The important role played by unions

Union structures vary substantially across countries. A recent European report (European Commission, 2010, Table 1.1) showed a spectrum from Austria, Ireland, Latvia and the United Kingdom - each with a single trade union confederation - to France, with nine confederations of which four were limited to the public sector. In 16 of the 27 member countries there were unions organised on political grounds, and in 10 there were unions organised on religious grounds.

Table 3.1. The structure of social dialogue in selected EU member countries

Country

Structure

Austria

Centralised

Bulgaria

Centralised

Czech Republic

Centralised

Greece

Centralised

Luxembourg

Centralised

Poland

Centralised

Slovenia

Centralised

France

Largely centralised

Hungary

Largely centralised

Ireland

Largely centralised

Malta

Largely centralised

Portugal

Largely centralised

Spain

Largely centralised

Belgium

Both centralised and decentralised

Denmark

Both centralised and decentralised

Finland

Both centralised and decentralised

Germany

Both centralised and decentralised

Italy

Both centralised and decentralised

Latvia

Both centralised and decentralised

Lithuania

Both centralised and decentralised

Romania

Both centralised and decentralised

Slovak Republic

Both centralised and decentralised

Sweden

Both centralised and decentralised

United Kingdom

Largely decentralised

Estonia

Decentralised

Netherlands

Decentralised

Source: EUPAN (2008), “Comparative analysis of the social dialogue in central public administrations of the European Union member states”, report prepared by EIPA and published by the French Presidency of the European Union.

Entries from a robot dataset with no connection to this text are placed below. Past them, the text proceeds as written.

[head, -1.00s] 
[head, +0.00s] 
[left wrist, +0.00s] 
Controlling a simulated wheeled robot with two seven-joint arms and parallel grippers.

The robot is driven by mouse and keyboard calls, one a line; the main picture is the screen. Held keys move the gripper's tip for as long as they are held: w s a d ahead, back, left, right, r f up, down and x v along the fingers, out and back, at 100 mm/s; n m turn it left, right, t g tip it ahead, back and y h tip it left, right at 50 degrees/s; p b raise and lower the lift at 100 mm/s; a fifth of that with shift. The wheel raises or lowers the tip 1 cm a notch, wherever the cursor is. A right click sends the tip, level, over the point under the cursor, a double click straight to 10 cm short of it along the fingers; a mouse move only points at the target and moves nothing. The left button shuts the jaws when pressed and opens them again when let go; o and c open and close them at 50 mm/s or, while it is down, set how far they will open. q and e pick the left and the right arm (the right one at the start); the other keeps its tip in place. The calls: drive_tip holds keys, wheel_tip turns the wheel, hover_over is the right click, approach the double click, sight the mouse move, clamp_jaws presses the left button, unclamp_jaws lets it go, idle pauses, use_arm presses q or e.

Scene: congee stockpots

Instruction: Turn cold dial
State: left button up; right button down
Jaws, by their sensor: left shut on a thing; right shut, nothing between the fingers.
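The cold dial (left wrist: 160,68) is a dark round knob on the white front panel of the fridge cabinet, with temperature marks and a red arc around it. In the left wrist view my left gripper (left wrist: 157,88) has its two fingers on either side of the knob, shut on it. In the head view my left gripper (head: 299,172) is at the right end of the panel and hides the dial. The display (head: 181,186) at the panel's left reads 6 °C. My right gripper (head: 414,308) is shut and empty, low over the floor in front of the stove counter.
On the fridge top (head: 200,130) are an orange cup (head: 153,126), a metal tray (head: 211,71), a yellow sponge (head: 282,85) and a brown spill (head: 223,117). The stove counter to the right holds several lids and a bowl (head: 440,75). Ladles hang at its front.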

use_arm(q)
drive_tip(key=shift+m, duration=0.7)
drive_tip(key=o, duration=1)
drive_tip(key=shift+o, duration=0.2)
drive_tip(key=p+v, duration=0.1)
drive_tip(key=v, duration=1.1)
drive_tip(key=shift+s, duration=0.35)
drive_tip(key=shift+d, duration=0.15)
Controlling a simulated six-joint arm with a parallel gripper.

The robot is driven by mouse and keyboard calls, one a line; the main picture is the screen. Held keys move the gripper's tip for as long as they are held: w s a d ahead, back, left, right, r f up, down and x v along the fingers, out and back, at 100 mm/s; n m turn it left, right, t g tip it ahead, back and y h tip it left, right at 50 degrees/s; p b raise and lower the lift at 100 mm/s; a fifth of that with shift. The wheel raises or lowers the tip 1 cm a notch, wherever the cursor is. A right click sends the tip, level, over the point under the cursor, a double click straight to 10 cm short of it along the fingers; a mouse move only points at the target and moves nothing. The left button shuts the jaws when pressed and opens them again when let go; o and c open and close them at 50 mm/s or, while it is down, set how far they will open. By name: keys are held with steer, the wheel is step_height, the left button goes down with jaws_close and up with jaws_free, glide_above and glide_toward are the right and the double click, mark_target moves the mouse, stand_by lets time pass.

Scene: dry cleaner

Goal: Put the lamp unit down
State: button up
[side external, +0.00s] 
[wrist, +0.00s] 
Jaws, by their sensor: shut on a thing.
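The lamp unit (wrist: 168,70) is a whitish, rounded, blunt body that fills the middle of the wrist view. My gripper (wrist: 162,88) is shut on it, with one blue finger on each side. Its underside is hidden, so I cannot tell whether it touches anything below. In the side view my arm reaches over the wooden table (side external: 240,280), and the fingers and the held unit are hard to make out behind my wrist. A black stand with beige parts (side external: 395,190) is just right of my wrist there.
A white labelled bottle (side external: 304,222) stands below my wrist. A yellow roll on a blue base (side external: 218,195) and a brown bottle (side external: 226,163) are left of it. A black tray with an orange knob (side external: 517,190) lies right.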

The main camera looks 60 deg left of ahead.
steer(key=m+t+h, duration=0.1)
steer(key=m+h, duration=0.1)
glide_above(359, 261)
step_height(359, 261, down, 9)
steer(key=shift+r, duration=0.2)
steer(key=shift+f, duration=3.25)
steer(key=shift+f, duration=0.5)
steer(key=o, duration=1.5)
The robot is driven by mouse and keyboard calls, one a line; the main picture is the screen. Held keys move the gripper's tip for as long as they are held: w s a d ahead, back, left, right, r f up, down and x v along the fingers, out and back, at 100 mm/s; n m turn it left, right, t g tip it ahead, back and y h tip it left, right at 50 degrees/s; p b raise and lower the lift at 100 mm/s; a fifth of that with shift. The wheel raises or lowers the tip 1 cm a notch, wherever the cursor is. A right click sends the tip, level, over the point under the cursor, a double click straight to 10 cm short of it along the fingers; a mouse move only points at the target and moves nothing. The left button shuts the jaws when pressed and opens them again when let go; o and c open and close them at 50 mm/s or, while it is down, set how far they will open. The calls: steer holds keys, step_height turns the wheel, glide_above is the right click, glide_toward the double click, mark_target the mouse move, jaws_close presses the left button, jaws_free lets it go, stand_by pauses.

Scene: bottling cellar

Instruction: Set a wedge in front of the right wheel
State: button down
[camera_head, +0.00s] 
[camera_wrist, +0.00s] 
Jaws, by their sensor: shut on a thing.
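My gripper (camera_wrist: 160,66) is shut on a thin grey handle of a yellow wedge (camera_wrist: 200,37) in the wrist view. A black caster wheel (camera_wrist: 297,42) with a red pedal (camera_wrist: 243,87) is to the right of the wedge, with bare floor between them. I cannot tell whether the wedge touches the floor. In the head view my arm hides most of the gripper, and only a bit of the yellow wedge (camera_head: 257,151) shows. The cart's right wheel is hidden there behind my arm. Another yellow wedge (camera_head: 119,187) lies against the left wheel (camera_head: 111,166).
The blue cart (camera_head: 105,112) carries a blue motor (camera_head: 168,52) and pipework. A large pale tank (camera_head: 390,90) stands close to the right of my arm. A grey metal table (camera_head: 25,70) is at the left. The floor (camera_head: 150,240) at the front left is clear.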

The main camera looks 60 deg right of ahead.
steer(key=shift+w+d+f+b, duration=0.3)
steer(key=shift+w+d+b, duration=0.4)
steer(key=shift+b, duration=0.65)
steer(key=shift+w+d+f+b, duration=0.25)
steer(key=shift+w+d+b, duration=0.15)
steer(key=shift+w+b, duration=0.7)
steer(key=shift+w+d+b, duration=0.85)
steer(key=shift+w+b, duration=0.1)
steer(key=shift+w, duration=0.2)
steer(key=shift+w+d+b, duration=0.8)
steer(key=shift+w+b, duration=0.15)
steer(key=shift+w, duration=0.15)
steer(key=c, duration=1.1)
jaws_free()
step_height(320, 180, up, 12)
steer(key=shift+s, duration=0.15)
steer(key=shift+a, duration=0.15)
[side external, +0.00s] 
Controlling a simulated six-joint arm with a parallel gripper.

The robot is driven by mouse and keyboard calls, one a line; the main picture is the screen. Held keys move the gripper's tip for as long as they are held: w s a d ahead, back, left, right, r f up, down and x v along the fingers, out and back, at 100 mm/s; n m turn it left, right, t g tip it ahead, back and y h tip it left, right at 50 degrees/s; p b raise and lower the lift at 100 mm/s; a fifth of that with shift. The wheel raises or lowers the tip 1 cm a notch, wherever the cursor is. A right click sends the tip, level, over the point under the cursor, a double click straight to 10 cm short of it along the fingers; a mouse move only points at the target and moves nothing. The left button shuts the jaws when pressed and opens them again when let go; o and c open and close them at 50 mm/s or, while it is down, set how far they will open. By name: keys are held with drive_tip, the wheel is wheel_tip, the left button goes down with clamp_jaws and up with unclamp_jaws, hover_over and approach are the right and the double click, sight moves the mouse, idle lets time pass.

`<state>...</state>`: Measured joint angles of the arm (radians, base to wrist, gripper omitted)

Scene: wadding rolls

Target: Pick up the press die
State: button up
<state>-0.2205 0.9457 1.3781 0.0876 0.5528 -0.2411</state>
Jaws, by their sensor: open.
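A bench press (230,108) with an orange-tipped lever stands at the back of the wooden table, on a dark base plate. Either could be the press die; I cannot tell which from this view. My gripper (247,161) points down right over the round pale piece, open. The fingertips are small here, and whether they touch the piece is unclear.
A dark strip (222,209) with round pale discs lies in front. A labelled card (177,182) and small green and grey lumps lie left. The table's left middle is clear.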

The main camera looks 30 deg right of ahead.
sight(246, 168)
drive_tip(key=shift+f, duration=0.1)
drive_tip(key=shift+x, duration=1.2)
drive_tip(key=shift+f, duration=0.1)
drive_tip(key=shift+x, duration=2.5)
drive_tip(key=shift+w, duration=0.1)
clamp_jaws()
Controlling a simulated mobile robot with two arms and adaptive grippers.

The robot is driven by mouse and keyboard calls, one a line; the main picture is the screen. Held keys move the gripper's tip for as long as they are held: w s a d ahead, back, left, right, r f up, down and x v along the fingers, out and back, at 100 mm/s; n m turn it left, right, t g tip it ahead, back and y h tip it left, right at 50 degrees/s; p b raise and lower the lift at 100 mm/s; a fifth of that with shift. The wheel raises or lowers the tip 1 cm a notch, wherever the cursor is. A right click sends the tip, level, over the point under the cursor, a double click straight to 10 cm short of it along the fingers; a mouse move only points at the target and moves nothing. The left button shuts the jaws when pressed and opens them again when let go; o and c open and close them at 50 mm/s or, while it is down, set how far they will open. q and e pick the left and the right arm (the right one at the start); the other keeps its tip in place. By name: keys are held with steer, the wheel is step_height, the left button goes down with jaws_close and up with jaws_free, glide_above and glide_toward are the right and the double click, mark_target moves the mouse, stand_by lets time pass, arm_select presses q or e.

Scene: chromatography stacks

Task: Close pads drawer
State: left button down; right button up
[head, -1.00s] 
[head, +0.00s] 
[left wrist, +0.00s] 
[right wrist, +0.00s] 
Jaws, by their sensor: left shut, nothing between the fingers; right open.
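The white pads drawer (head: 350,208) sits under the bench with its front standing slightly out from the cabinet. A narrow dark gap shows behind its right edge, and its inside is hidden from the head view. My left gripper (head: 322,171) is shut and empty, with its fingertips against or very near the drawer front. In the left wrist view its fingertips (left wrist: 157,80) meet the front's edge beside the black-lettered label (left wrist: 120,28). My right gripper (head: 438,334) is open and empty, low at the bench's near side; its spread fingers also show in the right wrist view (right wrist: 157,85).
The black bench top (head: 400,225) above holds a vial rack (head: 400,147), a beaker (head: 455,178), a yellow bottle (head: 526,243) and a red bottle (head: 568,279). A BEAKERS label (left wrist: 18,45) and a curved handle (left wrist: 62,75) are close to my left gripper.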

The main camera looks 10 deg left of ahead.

Union membership also varies substantially across countries. The European report mentioned above showed a range from about 70% in Denmark, Finland and Sweden to 10% or less in Estonia, France and Lithuania (European Commission, 2010, Chart 1.3). A EUPAN review (EUPAN, 2008, Chart 1) showed a range for the public services from about 90% in the three Nordic countries to around 10% in five Baltic and Eastern European countries (see Figure 3.9).

Figure 3.9. Trade union density, 2008

Note: The vertical lines represent a range, for example an estimated 10-40% of employees and civil servants in Slovenia are members of a trade union organisation. Precise data for Belgium and France are not available, due to confidentiality of union membership. Precise data for the Czech Republic, Greece, Italy and Luxembourg are not available. Data for Portugal is considered as sensitive where the Constitution opposes gathering of figures.

Source: EUPAN (2008), “Comparative analysis of the social dialogue in central public administrations of the European Union member states”, report prepared by EIPA and published by the French Presidency of the European Union.

The same is true for how centralised or decentralised trade unions are. The European report (European Commission, 2010, Chart 1.1) shows that they are extremely centralised in Austria (index over 0.8) compared to around 0.5 in Germany and the Netherlands and below 0.15 in France and the United Kingdom.

These differences more or less determine the differences in national industrial relations climates and the character of the social dialogue at the national level. The social dialogue is most established and constructive in countries where trade unions have many members and national confederations are able to co-ordinate trade unions’ actions in different sectors and at different levels. It is, on the other hand, most vulnerable and least constructive in countries with weak and fragmented trade union movements.

Governments can affect the evolution of public trade union structures through the way they act in relation to existing trade unions. The strong membership in and co-operation among public sector unions in the Nordic countries is, for example, supported by public employers that insist on signing coherent national collective agreements with all established trade union confederations and that discourage union fractionalism. A more recent example is the federal Government in Brazil, which has set up a “national negotiating table” with the major trade union confederations representing federal employees (OECD, 2010a).